2. Acceptable or beneficial monetization

Broadly speaking, goods or services that do not have a noticeable effect on player performance. Typically purely cosmetic items or out-of-game services.

2.1 Re-skins
Perhaps the most obvious avenue for monetization, but it still allows for a lot of creativity. So far it looks like SD is aiming for full merc re-skins, which is something I would advise against. Dividing the re-skins into “parts”, for example headgear, boots, weapons, tattoos, and so on, gives you a lot more flexibility with design. You can then divide full re-skins into sets of items that share a name and style. This drastically reduces the manpower cost of each item, which means you can charge a smaller cost for each item, which in turn makes it more palatable for the players to buy items. It’s generally easier for people to justify buying something cheap – or buying for example just a helmet because you want to complete a set.

Separating the re-skins into parts also allows you to add random free item drops in moderate amounts (Dota 2 style), since each item will be relatively inexpensive. These item drops will not only make the players happy (“sweet, I won an awesome hat!”), but it will also fuel further player purchases as players will want to complete sets. An effective way of implementing this is to have two different kinds of drops of at the end of each game: A “treasure chest” (which contains a random item, but the player has to buy a key to open it) drop for each player on the winning team, and a small chance for a random item drop for any player on the winning team.

2.2 Announcer packs
This one is pretty obvious, and leaves a lot of room for fun. It requires that you add an extensive announcer system and invest in voice actors, though.

2.3 Titles
Self-explanatory. Blacklight Retribution has a nice take on this by displaying special titles for beta testers, special contributors, and such.

2.4 “Flair"
Medals, ribbons, buttons, or other small cosmetic items that can be equipped on the player character. An interesting implementation of this could include special medals that can only be bought when the player has achieved some pre-set goal. For example a “Veteran” medal for someone who has reached a certain amount of hours played, or a “War machine” button for someone who has reached a certain amount of kills in a game, or a “Purple heart” medal for someone who has died a certain amount of times during a game. Essentially achievements, but with the option of paying to get a cosmetic item that shows the world what you have accomplished.

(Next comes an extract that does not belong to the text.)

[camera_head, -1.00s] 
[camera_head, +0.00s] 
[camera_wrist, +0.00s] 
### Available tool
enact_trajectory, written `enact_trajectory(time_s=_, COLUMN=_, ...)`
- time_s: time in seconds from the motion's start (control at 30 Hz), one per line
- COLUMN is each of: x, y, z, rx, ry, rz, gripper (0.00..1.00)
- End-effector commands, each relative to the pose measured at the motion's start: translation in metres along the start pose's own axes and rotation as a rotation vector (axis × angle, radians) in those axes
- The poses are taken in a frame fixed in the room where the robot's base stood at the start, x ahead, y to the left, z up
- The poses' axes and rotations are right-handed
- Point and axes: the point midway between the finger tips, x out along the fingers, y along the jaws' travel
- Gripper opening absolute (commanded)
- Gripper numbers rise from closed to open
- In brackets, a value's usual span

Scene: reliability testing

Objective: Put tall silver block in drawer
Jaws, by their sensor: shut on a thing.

This could be made even more awesome by adding special medals for performing well in ladders or leagues. If SD were to ever host a yearly tournament, for example, all the participants should receive (these should be free naturally) special commemorative medals, and the top 3 should receive some sort of gold, silver and bronze medals.

2.5 Taunts
Self-explanatory; gestures and sounds.

2.6 Tickets
Dota 2 has mass-spectating enabled for all its servers (with an amazing spectate system to boot), and allows tournament organizers to add a cost to watch certain games. ESL charges $4.75 for tickets to watch matches in their main Dota 2 tournament, for example. This works very well in practice, and players are allowed to watch the match for free on streaming sites such as twitch.tv if they don’t want to pay. Players who pay for tickets get the benefit of watching the game in full quality in game with additional features, as well as being eligible for special item drops while they spectate the game.

2.7 “Pennants”
In Dota 2, Players can buy a “pennant” item for their favorite team – for example an Alliance fan would buy an Alliance pennant – for $1. Most of the money goes to the team the pennant is owned by, with a small cut going to Valve. This is essentially the e-sports equivalent of buying the jersey of your favorite football team, showing your support for them.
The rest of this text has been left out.